• [Exercise instructions]:
Check every line of the entries below for the word "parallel", and copy the ones that have it.

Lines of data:
================

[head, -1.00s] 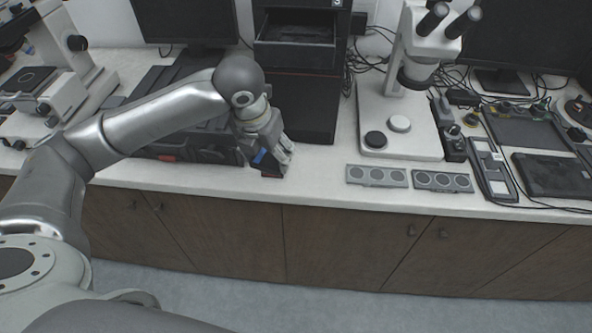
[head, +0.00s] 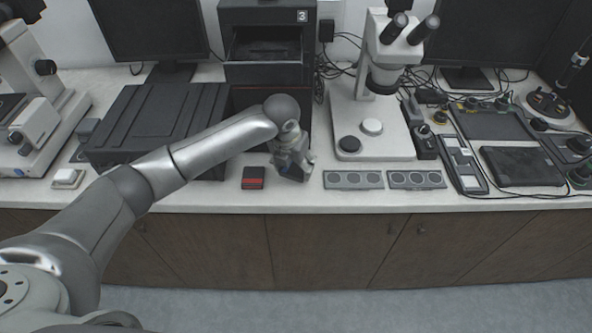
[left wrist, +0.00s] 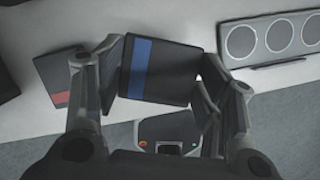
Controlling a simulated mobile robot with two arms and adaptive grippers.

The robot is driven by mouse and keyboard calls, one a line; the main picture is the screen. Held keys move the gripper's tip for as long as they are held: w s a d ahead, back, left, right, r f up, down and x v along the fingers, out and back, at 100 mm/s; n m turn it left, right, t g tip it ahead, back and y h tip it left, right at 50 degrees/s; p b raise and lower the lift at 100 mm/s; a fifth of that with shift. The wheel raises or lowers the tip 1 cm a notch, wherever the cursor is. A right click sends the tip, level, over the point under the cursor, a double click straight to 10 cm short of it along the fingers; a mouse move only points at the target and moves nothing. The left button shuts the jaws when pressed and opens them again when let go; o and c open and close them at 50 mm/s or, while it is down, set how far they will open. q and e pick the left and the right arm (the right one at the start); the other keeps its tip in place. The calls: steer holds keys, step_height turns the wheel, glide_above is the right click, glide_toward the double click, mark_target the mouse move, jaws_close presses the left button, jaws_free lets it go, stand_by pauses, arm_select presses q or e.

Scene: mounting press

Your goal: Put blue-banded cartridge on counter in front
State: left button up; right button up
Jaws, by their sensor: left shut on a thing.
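The blue-banded cartridge (left wrist: 172,68) is a dark flat block with a blue stripe. In the left wrist view it sits between the two fingers of my left gripper (left wrist: 158,80), which is shut on it. In the head view my left gripper (head: 293,168) is over the front part of the counter (head: 225,196), and the cartridge is mostly hidden there. I cannot tell how high it is above the counter. My right gripper is not in view.
A red-banded cartridge (head: 253,177) lies on the counter just left of the gripper. A grey holder strip with round recesses (head: 353,180) lies to the right. A black machine marked 3 (head: 268,73) and a microscope (head: 372,120) stand behind.

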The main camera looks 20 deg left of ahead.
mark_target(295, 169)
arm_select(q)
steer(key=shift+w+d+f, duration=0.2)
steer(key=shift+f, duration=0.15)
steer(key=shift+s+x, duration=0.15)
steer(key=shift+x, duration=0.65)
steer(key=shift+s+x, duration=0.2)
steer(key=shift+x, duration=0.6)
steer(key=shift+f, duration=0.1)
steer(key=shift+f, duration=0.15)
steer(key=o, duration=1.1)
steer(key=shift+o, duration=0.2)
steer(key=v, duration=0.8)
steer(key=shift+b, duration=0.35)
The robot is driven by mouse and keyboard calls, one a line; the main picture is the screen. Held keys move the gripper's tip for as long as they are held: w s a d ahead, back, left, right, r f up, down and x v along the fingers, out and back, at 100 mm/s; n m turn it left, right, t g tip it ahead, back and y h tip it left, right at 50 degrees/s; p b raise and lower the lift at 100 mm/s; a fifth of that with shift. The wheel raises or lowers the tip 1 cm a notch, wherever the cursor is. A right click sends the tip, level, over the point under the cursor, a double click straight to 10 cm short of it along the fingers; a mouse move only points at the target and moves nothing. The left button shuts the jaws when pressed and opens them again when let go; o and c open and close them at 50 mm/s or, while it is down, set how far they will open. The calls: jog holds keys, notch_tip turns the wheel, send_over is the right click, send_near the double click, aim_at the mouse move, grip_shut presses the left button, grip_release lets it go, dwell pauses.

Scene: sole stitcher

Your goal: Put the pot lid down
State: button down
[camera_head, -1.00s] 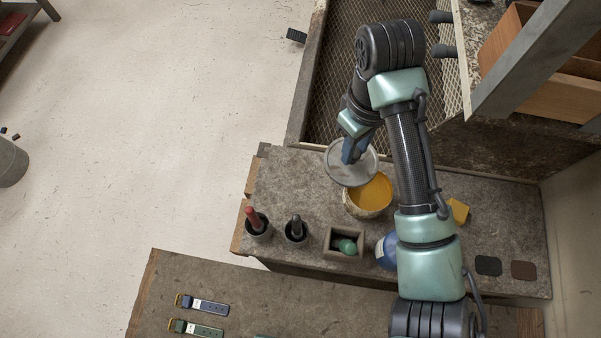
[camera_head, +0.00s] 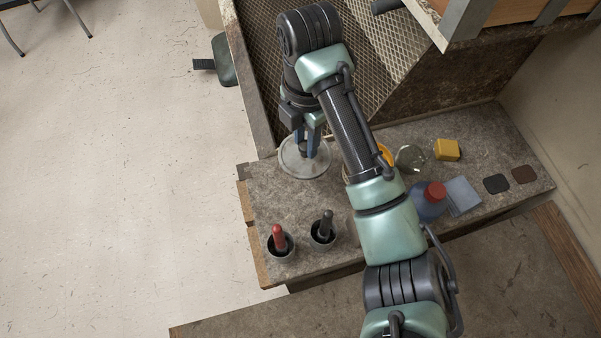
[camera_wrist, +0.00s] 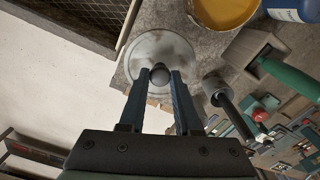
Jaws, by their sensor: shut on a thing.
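The pot lid (camera_head: 292,166) is a round, pale grey disc with a dark round knob; it also shows in the wrist view (camera_wrist: 153,47). My gripper (camera_head: 306,153) is shut on the lid's knob (camera_wrist: 160,75), with its blue fingers on either side of it. The lid is at the left back part of the grey worktop (camera_head: 285,205); I cannot tell whether it touches the surface. The pot (camera_wrist: 222,12) with yellow-orange contents stands beside it, mostly hidden behind my arm in the head view.
Two dark cups with a red-handled tool (camera_head: 279,240) and a black-handled tool (camera_head: 325,226) stand in front. A blue bottle with a red cap (camera_head: 432,200), a yellow block (camera_head: 447,150) and dark pads (camera_head: 497,184) are at right. A mesh-floored tray (camera_head: 345,60) lies behind.

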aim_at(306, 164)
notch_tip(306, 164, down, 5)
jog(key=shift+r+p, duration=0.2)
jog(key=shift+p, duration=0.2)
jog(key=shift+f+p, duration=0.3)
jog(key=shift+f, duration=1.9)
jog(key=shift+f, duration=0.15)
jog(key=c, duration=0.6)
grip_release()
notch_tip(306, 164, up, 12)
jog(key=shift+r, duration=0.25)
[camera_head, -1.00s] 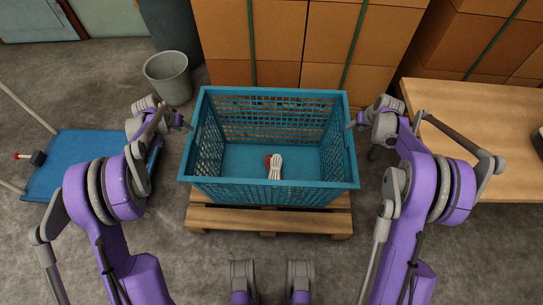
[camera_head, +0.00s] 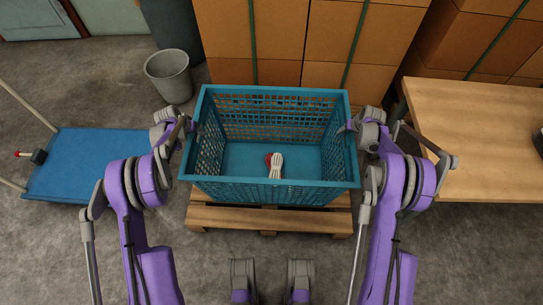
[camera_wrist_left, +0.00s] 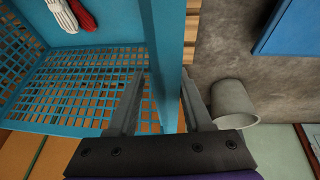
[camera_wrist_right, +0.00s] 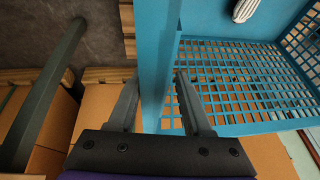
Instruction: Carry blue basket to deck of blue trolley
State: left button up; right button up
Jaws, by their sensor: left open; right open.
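The blue basket (camera_head: 270,193) stands on a wooden pallet (camera_head: 270,217). A white and red item (camera_head: 276,165) lies on its floor. My left gripper (camera_head: 193,127) is at the basket's left side. In the left wrist view its open fingers (camera_wrist_left: 165,95) straddle the basket's rim (camera_wrist_left: 168,50). My right gripper (camera_head: 348,127) is at the right side. In the right wrist view its open fingers (camera_wrist_right: 157,95) straddle the opposite rim (camera_wrist_right: 158,50). I cannot tell whether any finger touches the rim. The blue trolley (camera_head: 85,160) stands at the left with a bare deck.
A grey bin (camera_head: 168,77) stands behind the basket to the left, and it also shows in the left wrist view (camera_wrist_left: 235,103). Stacked cardboard boxes (camera_head: 300,35) close off the back. A wooden table (camera_head: 480,140) stands at the right. Grey floor lies between pallet and trolley.

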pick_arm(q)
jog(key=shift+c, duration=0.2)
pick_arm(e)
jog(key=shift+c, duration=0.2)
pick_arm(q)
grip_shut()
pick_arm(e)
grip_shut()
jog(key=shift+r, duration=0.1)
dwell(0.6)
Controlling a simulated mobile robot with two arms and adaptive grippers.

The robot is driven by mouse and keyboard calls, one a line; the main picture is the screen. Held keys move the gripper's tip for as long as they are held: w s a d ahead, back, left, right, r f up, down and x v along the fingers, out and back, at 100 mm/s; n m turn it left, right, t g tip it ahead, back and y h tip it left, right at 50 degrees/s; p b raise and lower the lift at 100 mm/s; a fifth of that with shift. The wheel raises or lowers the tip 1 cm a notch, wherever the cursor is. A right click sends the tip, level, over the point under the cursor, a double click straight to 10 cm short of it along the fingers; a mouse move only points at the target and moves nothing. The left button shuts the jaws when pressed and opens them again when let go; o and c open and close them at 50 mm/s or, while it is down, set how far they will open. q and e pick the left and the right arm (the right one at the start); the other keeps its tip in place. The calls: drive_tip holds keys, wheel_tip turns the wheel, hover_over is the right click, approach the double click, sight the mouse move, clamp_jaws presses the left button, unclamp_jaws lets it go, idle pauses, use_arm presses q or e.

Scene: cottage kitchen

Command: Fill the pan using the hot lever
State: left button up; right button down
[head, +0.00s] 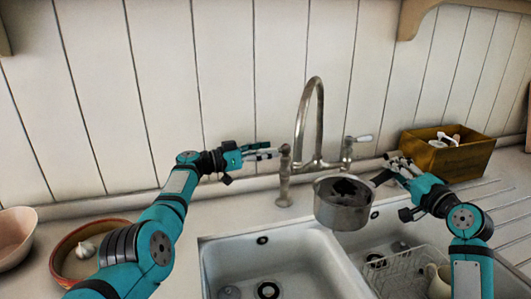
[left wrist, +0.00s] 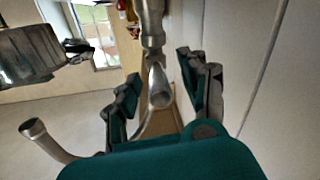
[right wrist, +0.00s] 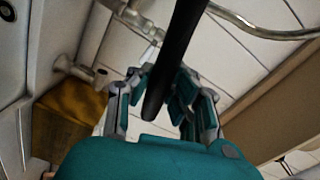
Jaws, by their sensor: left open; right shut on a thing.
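The steel pan (head: 335,216) hangs above the sink divider, upright, dark inside; I cannot tell its contents. My right gripper (head: 398,170) is shut on its black handle (right wrist: 181,50). The tall arched tap (head: 319,105) stands behind the sinks, and the pan is right of its left pillar. No water stream shows. My left gripper (head: 268,153) is open at the tap's left side. In the left wrist view the left lever (left wrist: 159,88) points in between the open fingers, apparently untouched. The right lever (head: 363,138) has a white handle. No hot mark is readable.
Two white basins (head: 268,252) lie below. A dish rack (head: 398,270) with a cream jug (head: 438,283) is in the right one. A wooden box (head: 447,155) stands back right; bowls (head: 62,262) stand at left. A plank wall is close behind the tap.

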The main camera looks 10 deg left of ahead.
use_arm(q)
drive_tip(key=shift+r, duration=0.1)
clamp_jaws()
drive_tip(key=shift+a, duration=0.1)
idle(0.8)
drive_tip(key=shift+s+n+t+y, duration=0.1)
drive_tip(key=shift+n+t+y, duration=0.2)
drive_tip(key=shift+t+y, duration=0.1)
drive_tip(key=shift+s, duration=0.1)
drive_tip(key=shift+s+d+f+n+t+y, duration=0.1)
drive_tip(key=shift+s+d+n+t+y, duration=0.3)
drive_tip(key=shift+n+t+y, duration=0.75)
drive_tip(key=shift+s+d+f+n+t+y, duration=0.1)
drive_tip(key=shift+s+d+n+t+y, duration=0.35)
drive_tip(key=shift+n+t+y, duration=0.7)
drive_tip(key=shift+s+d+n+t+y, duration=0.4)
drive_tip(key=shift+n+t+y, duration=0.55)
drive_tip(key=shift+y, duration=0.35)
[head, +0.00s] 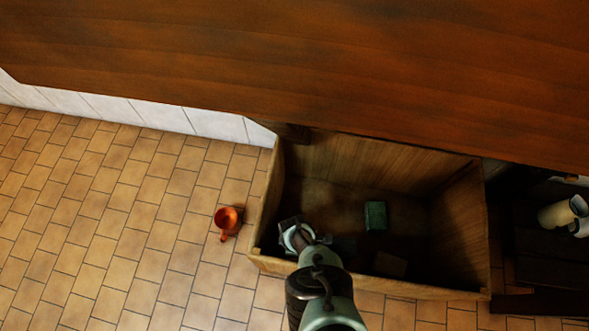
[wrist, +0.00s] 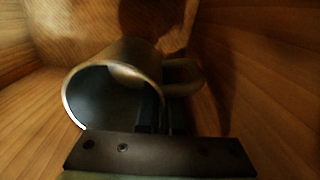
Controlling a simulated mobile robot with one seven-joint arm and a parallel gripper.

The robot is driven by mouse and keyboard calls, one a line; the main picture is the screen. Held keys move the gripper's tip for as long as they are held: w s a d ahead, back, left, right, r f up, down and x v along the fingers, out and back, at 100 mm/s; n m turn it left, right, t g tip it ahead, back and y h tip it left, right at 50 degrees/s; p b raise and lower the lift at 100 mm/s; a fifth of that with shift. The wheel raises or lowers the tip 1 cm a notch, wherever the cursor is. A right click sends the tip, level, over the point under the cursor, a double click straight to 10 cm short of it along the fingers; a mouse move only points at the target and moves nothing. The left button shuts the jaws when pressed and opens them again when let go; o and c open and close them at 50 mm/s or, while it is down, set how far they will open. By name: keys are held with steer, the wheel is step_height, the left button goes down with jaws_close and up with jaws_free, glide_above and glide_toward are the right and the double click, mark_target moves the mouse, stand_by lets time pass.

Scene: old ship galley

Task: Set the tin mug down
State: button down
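The tin mug (wrist: 125,75) is a grey metal cup with a bright rim and a dark inside. In the wrist view it lies tilted, its mouth towards the camera and its handle (wrist: 185,75) on the right. My gripper (wrist: 156,115) is shut on the mug's wall near the handle, with dark fingers at the right side of the rim. In the head view the mug (head: 289,236) is at the left end of an open wooden crate (head: 275,195), partly hidden by my arm. I cannot tell whether it touches the crate floor.
A green block (head: 375,216) and a dim brownish flat thing (head: 390,264) lie in the crate. An orange mug (head: 227,220) is on the tiled floor left of the crate. A wooden top (head: 300,70) overhangs the back. Pale vessels (head: 560,212) stand at the right.

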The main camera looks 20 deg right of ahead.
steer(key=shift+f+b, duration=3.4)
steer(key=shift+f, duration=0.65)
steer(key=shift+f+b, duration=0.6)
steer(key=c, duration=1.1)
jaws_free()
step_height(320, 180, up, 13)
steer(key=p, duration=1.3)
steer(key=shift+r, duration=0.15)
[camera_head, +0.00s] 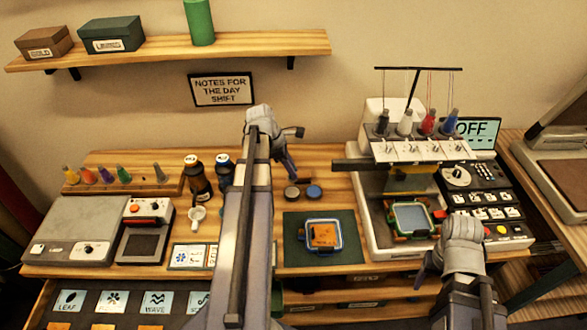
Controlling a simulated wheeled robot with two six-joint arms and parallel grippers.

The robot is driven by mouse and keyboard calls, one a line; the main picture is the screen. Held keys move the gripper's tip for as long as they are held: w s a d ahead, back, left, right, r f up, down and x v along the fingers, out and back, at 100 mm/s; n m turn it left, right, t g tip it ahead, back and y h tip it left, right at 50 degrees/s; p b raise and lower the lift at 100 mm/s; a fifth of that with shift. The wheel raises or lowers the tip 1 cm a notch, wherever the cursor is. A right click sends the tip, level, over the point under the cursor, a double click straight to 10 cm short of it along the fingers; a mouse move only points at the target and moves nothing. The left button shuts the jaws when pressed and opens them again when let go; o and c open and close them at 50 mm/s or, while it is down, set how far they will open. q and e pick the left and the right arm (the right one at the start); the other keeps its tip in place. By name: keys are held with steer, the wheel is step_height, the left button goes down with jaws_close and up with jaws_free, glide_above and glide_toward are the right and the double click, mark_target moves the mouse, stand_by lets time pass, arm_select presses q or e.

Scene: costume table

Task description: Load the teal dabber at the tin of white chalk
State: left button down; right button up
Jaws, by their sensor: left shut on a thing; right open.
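My left gripper (287,163) is above the back of the table, shut on a small thing. That thing is almost wholly hidden, and its colour is unclear; it is probably the teal dabber. Just below the gripper in the picture are two small round tins, one dark grey-brown (292,193) and one with a blue top (314,192). I cannot tell either as the tin of white chalk; no white content shows. The gripper looks apart from both tins. My right gripper (428,266) is open at the front, below the stitching machine.
A green mat (346,252) holds a framed orange patch (324,236). The multi-needle machine (382,245) holds a hoop (411,217). A spool rack (88,187) is further left.

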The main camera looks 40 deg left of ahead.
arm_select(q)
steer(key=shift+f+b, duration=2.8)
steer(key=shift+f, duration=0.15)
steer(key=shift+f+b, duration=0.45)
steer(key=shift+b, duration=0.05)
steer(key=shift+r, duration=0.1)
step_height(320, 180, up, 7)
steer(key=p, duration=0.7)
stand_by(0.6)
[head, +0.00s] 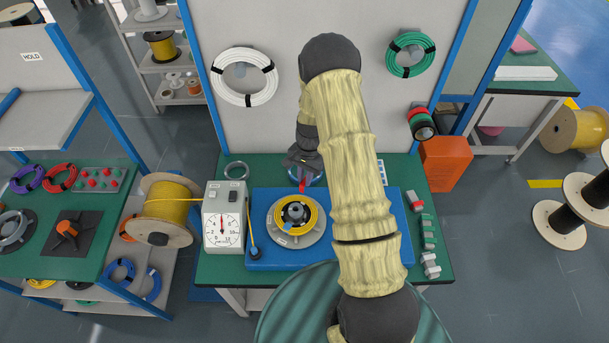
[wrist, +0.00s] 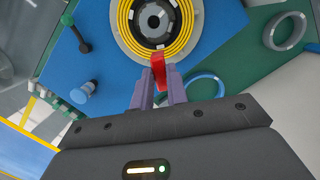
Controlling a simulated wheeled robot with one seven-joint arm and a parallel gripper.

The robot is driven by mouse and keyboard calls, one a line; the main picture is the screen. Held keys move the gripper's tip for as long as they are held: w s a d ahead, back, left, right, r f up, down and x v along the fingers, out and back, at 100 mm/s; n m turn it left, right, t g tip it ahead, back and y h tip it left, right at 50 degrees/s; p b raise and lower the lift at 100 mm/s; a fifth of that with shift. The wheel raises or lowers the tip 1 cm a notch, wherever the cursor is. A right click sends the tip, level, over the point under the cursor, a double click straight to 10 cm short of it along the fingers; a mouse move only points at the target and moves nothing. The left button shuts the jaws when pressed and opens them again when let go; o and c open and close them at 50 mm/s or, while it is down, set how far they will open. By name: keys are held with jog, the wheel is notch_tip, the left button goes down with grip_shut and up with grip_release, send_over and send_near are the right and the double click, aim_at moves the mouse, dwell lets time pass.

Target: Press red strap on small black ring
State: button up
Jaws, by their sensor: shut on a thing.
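My gripper (head: 302,167) hangs just behind the cable coil in the head view. Its two purple-grey fingers (wrist: 158,80) are shut on a short red strap (wrist: 157,66), also visible below the gripper (head: 302,185). In the wrist view the strap's far end overlaps the near edge of the yellow coil (wrist: 124,40); I cannot tell whether it touches. The coil (head: 309,226) lies on a round grey disc (head: 271,227). The small black ring (wrist: 137,27) appears to be the dark band inside the coil, around a grey hub (wrist: 153,20). The hub hides part of it.
A blue board (head: 387,246) carries the disc on the green table. A white dial box (head: 223,216) stands left of it. A loose ring (wrist: 205,92) and a grey ring (wrist: 285,31) lie nearby. A blue knob (wrist: 84,92) stands on the board. Small blocks line the right side.

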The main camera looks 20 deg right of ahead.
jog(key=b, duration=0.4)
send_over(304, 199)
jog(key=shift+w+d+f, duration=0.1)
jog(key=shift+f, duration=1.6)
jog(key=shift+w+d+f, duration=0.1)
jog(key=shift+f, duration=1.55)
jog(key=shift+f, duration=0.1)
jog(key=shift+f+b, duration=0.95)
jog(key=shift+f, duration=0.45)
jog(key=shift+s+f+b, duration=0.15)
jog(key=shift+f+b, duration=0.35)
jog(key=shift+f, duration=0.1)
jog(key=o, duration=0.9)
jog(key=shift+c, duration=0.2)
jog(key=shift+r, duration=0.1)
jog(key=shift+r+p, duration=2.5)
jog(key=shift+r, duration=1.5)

================

• [The solution]:
Controlling a simulated mobile robot with one seven-joint arm and a parallel gripper.
Controlling a simulated wheeled robot with two six-joint arms and parallel grippers.
Controlling a simulated wheeled robot with one seven-joint arm and a parallel gripper.

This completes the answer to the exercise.